Fall feeder cattle market prospects
Derrell S. Peel, Oklahoma State University Extension Livestock Marketing Specialist

Helping fall-calving cows and heifers during the calving process
Dr. Glenn Selk, Oklahoma State University Professor-Emeritus

Fall feeder cattle market prospects
Derrell S. Peel, Oklahoma State University Extension Livestock Marketing Specialist

Changes in feeder cattle prices recently have potential impacts for cow-calf and stocker producers this fall.  Through July and August, prices for heavy feeder cattle have increased relative to lighter weight feeder cattle.  Several factors appear to be impacting feeder cattle price relationships.

The August USDA Cattle on Feed report shows an August 1 on-feed inventory of 10.165 million head, 101.6 percent of last year.  July marketings were 99.3 percent of one year ago while placements were 101.6 percent of last year.  With two less business days this year compared to 2015, these numbers suggest a continued brisk pace of both placements and marketings.  The desire to increase feedlot turnover means that feedlots continue to demonstrate a preference for heavy feeder cattle.  Since placements began increasing in February, placements of feeders over 700 pounds have increased over 11 percent year over year while placements of cattle under 600 pounds are down nearly 6 percent compared to the same six months last year. 

All else being equal, feedlots would generally rather feed bigger, older feeder cattle.  Especially with continued heavy discounts on deferred live cattle futures, feedlots are less interested in buying lighter weight feeders and take the risk of owning them for a longer period of time.  This is true despite the fact that feedlot cost of gain is decreasing with abundant grain supplies and the prospects for record grain crops for the coming year.  Wheat prices and large supplies of relatively poor quality old crop wheat make wheat a ration alternative and the only reason it is not being used more is that corn is cheap and getting cheaper. 

Feedlots are constantly deciding whether to buy pounds by buying heavy feeder cattle or buying lighter weight feeders and putting the pounds on in the feedlot.

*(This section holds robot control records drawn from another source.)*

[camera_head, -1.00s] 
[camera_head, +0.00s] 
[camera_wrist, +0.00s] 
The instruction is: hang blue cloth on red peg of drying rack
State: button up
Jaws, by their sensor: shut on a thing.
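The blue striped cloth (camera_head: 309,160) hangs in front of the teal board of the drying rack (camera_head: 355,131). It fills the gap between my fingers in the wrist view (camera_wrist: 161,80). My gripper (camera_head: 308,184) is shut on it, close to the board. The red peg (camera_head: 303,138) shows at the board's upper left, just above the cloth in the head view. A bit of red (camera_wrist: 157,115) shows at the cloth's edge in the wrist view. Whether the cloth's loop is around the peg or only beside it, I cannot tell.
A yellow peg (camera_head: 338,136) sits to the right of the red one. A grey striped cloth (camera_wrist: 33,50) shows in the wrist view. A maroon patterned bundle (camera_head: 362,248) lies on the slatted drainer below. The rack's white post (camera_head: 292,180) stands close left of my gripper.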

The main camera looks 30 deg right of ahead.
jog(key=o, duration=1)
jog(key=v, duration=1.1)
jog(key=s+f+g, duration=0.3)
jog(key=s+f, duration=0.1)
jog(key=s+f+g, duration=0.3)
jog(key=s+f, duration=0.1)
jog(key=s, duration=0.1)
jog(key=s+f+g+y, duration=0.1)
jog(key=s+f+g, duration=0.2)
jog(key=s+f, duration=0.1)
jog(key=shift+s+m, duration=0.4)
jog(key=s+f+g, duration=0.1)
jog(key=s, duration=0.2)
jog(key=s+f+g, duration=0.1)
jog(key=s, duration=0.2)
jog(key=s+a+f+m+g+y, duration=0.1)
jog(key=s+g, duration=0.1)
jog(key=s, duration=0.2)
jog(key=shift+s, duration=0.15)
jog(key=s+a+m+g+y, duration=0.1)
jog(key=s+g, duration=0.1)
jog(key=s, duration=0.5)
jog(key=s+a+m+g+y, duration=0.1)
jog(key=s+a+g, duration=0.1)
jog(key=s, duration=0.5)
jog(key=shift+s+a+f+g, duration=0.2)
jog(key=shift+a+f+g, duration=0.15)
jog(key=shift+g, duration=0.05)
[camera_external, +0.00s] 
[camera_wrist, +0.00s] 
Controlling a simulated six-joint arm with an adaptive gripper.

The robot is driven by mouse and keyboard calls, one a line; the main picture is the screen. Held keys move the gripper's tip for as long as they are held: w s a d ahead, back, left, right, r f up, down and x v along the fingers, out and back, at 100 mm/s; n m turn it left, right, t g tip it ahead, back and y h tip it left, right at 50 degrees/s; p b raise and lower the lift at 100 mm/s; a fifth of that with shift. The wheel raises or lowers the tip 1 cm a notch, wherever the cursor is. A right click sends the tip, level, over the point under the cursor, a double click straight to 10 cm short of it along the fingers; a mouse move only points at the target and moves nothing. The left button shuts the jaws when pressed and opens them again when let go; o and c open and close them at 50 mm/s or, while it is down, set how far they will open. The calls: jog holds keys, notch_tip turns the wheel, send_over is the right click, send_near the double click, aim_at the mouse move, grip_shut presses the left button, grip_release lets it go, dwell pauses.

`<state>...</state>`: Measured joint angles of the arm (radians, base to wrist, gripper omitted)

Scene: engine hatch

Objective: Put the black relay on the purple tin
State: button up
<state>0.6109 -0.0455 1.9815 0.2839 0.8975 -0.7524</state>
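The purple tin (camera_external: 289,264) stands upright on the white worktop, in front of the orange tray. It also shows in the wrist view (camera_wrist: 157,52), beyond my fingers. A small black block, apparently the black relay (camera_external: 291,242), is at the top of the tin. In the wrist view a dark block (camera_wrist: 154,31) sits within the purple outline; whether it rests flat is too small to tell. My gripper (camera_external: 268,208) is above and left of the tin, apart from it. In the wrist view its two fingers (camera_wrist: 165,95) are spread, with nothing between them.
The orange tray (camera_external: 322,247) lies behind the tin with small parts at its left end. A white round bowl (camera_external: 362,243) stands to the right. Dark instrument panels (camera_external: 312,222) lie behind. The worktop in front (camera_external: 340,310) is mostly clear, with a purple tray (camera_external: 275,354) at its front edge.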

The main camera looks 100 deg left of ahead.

Lower feedlot cost of gain means that feedlots can afford to pay more for lighter weight feeders.  However, a growing supply of feeder cattle means that feedlots don’t have to buy light weight placements as long as an ample supply of heavy feeder is available to meet their preferences.  This is a big part of the observed increase in heavy feeder cattle price relative to lightweight feeder cattle prices this summer.  For steers, this is revealed as smaller rollback in prices across weights ranging from about 500 to 750 pounds. The smaller rollback results in an increase in the value of gain for those middle weight ranges of feeder cattle.  In other words, the relatively smaller feedlot demand for lighter weight feeder cattle translates into a stocker/backgrounding signal to put that weight on in the country.  Generally good forage conditions means that, despite falling grain prices, it is more efficient to put extra weight on cattle in the country, especially in the face of growing cattle supplies.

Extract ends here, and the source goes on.